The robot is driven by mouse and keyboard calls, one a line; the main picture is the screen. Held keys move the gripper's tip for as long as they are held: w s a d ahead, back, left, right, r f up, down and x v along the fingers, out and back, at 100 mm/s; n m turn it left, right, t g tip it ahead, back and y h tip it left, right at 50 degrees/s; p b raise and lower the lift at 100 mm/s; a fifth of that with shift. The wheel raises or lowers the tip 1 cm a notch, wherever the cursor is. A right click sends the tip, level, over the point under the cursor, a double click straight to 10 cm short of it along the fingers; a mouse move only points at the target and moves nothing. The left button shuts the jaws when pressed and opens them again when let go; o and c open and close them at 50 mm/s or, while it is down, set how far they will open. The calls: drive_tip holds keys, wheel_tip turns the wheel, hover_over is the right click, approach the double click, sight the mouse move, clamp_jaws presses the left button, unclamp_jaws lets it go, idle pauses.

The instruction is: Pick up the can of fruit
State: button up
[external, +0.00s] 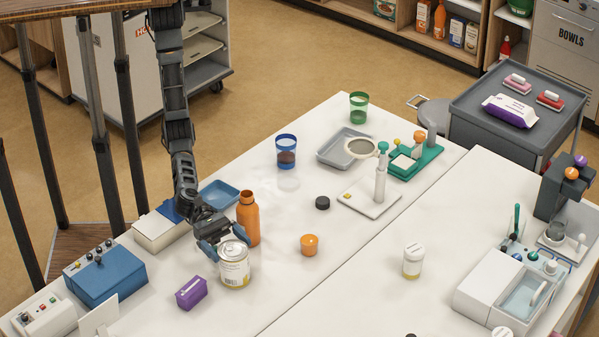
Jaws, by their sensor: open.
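The can of fruit (235,268) stands upright on the white table in the external view. It has a metal lid and a pale label with yellow on it. My gripper (222,250) is open, low over the table, right at the can's upper left side. Its fingers are near the can's top. I cannot tell whether a finger touches the can or how far the fingers reach around it.
An orange bottle (248,218) stands close behind the can. A blue tray (219,193) and a blue box (106,276) are nearby. The table's front middle is clear.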

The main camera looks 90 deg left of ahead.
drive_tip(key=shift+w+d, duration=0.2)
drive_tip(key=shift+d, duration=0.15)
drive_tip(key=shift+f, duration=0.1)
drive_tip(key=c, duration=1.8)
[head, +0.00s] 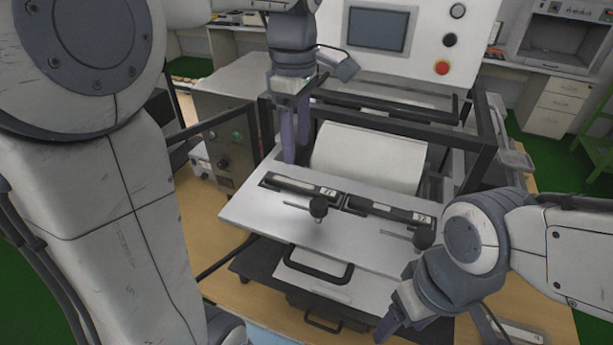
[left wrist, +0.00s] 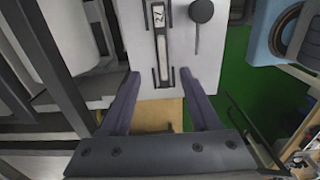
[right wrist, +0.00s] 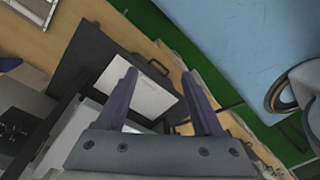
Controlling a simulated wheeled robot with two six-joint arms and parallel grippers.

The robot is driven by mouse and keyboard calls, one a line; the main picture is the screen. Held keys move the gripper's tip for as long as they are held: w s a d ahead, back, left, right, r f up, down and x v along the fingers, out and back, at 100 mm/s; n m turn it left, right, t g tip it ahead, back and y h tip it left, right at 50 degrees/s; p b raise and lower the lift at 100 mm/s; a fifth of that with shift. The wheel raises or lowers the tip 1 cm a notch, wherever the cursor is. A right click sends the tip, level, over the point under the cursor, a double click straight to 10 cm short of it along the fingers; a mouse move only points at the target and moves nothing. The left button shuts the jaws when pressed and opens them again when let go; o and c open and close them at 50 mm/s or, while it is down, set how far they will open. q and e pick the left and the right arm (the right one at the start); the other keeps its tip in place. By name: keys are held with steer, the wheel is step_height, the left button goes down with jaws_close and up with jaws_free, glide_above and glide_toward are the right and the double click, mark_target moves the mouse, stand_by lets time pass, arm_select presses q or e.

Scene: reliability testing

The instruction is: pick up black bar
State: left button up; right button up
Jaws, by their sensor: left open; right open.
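Two black bars with pale labels lie end to end on a white plate (head: 255,215): the left bar (head: 300,187) and the right bar (head: 390,212). My left gripper (head: 294,150) is open and empty, pointing down beside the far left end of the left bar. In the left wrist view, one bar (left wrist: 161,48) lies ahead, in line with the gap between the open fingers (left wrist: 160,74). My right gripper (head: 392,325) is low at the front right, off the plate; its fingers (right wrist: 160,74) are open and empty in the right wrist view.
Black knobs on rods stand in front of the left bar (head: 318,207) and the right bar (head: 424,238). A black frame (head: 390,112) surrounds a white roll (head: 368,155) behind the plate. A black handle (head: 318,268) projects at the front. A control panel (head: 380,30) stands behind.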

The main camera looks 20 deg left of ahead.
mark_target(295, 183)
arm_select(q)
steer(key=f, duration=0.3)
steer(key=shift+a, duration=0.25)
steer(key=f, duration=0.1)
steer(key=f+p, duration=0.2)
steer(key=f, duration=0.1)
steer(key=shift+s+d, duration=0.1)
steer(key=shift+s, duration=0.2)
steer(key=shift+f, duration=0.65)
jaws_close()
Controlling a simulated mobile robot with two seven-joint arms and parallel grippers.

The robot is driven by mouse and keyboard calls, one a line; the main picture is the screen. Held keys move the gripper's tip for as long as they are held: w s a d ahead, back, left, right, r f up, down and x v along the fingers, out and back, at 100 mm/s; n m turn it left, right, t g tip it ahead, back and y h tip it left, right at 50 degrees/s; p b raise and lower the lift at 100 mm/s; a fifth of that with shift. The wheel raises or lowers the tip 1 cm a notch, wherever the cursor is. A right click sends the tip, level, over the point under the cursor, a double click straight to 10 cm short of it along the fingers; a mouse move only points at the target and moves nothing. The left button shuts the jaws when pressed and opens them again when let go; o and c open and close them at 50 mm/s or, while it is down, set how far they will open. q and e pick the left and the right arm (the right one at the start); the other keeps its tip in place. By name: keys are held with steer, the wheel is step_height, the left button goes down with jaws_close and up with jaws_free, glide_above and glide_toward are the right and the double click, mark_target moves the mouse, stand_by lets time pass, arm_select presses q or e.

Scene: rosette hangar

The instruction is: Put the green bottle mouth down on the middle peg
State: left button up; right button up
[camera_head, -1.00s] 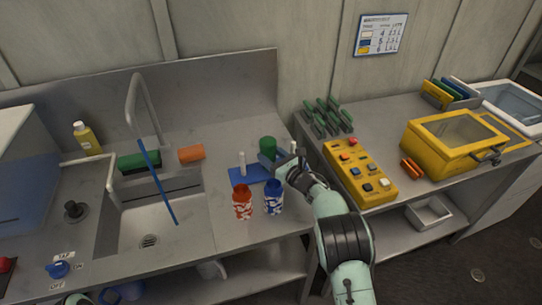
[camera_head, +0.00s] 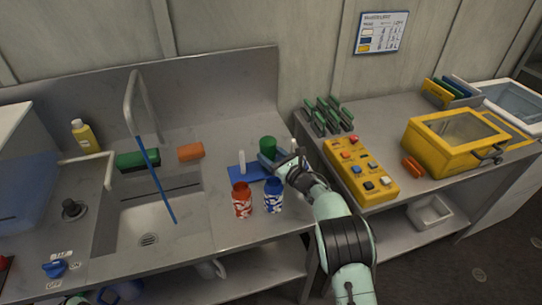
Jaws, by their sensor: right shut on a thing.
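The green bottle (camera_head: 268,144) is held by my right gripper (camera_head: 270,158) above the blue peg base (camera_head: 239,174), over its middle to right part. The gripper hides the bottle's lower part, so I cannot tell whether a peg is inside it. One white peg (camera_head: 242,162) stands bare at the base's left, and another white peg tip (camera_head: 294,146) shows at the right beside the gripper. The middle peg is hidden. At the lower left edge a small part of my left arm shows; its gripper fingers are not visible.
A red-and-white bottle (camera_head: 242,201) and a blue-and-white bottle (camera_head: 274,196) stand just in front of the base. The sink (camera_head: 150,218) with its tap (camera_head: 133,100) lies to the left. A yellow button box (camera_head: 360,170) is close to my right arm.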

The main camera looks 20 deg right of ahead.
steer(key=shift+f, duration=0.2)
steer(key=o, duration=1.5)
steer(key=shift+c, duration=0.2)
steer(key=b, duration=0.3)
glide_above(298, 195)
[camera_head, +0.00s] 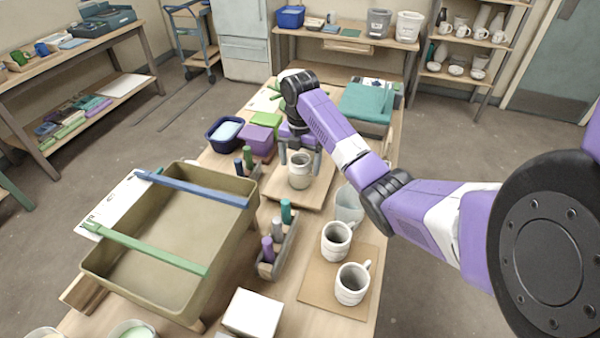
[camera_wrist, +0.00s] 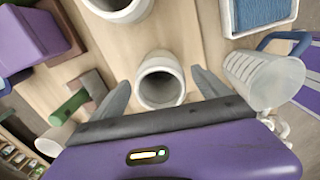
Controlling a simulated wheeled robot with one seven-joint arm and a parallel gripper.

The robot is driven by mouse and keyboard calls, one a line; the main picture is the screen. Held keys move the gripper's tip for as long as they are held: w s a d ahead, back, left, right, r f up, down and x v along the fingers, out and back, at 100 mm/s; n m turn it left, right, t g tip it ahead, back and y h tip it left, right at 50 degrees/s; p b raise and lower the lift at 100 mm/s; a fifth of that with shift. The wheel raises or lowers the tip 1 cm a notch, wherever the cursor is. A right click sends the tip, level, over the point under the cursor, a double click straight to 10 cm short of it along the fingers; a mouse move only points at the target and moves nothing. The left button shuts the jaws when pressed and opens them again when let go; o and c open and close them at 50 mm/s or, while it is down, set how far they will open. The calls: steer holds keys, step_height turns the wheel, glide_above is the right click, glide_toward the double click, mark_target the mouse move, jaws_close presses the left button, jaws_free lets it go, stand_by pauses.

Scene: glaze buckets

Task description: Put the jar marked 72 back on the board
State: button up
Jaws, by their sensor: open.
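A pale grey jar (camera_head: 300,172) stands upright on a light wooden board (camera_head: 283,193) in the middle of the table. No number is readable on it. My gripper (camera_head: 299,153) is above it with its fingers spread and pointing down. In the wrist view the jar (camera_wrist: 161,80) shows its open mouth between my two open fingers (camera_wrist: 163,88), with a gap on both sides. A second pale round vessel (camera_wrist: 118,8) is cut off at the top of the wrist view; its marking is not visible.
A translucent jug (camera_head: 348,204) stands right of the board. Two mugs (camera_head: 352,284) stand on another board (camera_head: 318,283) in front. A large olive basin (camera_head: 165,245) with two bars across it fills the left. A holder with coloured bottles (camera_head: 278,245) stands between.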

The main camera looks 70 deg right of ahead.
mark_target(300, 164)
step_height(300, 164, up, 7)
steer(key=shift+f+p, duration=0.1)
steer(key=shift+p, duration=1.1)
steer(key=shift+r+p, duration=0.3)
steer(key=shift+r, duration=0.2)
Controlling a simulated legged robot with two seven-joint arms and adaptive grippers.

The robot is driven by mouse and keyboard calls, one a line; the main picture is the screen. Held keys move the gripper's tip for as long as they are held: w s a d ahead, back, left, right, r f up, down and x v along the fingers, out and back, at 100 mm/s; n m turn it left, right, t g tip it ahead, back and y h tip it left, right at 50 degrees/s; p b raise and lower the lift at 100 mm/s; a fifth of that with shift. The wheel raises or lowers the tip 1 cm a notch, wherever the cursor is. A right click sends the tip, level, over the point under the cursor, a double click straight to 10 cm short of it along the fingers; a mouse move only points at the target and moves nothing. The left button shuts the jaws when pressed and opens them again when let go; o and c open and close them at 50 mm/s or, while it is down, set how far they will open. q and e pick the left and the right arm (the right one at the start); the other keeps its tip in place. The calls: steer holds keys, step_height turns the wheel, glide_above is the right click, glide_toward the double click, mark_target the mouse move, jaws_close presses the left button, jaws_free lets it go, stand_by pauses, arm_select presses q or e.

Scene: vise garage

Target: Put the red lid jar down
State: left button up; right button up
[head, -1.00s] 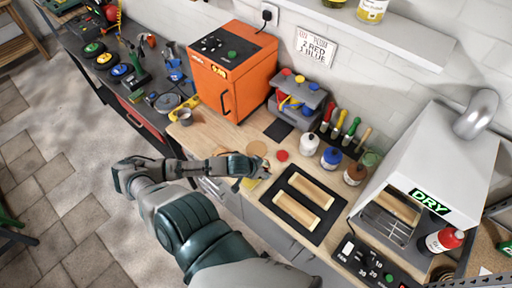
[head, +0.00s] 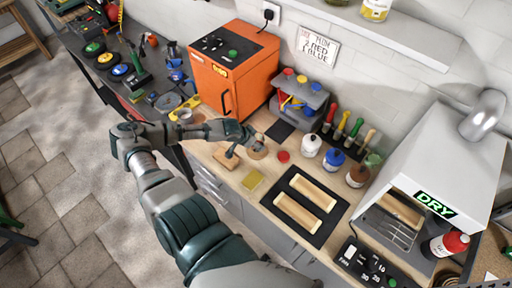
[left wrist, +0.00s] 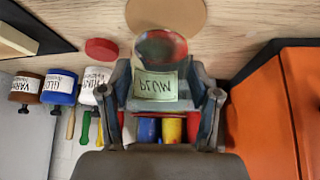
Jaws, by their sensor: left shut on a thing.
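The jar (left wrist: 160,50) shows in the left wrist view as a round vessel with red and blue in it and a pale label reading PLUM. The disc also shows in the wrist view (left wrist: 165,12), just beyond the jar. I cannot tell whether the jar touches the bench. The red lid (head: 283,156) lies apart on the bench, right of the gripper. My right gripper is not in view.
White (head: 312,145), blue-labelled (head: 332,159) and brown (head: 357,175) bottles stand right. An orange oven (head: 232,75) stands behind left. A black mat (head: 318,227) holds two wooden pieces.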

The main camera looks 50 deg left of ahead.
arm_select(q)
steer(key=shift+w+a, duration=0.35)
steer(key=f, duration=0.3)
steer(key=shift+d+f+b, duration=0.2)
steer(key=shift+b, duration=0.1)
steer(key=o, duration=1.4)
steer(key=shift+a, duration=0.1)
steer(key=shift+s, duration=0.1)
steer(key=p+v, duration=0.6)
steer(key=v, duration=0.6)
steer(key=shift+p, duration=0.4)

**********

▶ _Exercise prompt_
Copy only this, please: the line with "Target: Put the red lid jar down" and every line after it through the end of the data, with no pictures.

▶ _Task output_
Target: Put the red lid jar down
State: left button up; right button up
[head, -1.00s] 
[head, +0.00s] 
[left wrist, +0.00s] 
Jaws, by their sensor: left shut on a thing.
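The jar (left wrist: 160,50) shows in the left wrist view as a round vessel with red and blue in it and a pale label reading PLUM. The disc also shows in the wrist view (left wrist: 165,12), just beyond the jar. I cannot tell whether the jar touches the bench. The red lid (head: 283,156) lies apart on the bench, right of the gripper. My right gripper is not in view.
White (head: 312,145), blue-labelled (head: 332,159) and brown (head: 357,175) bottles stand right. An orange oven (head: 232,75) stands behind left. A black mat (head: 318,227) holds two wooden pieces.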

The main camera looks 50 deg left of ahead.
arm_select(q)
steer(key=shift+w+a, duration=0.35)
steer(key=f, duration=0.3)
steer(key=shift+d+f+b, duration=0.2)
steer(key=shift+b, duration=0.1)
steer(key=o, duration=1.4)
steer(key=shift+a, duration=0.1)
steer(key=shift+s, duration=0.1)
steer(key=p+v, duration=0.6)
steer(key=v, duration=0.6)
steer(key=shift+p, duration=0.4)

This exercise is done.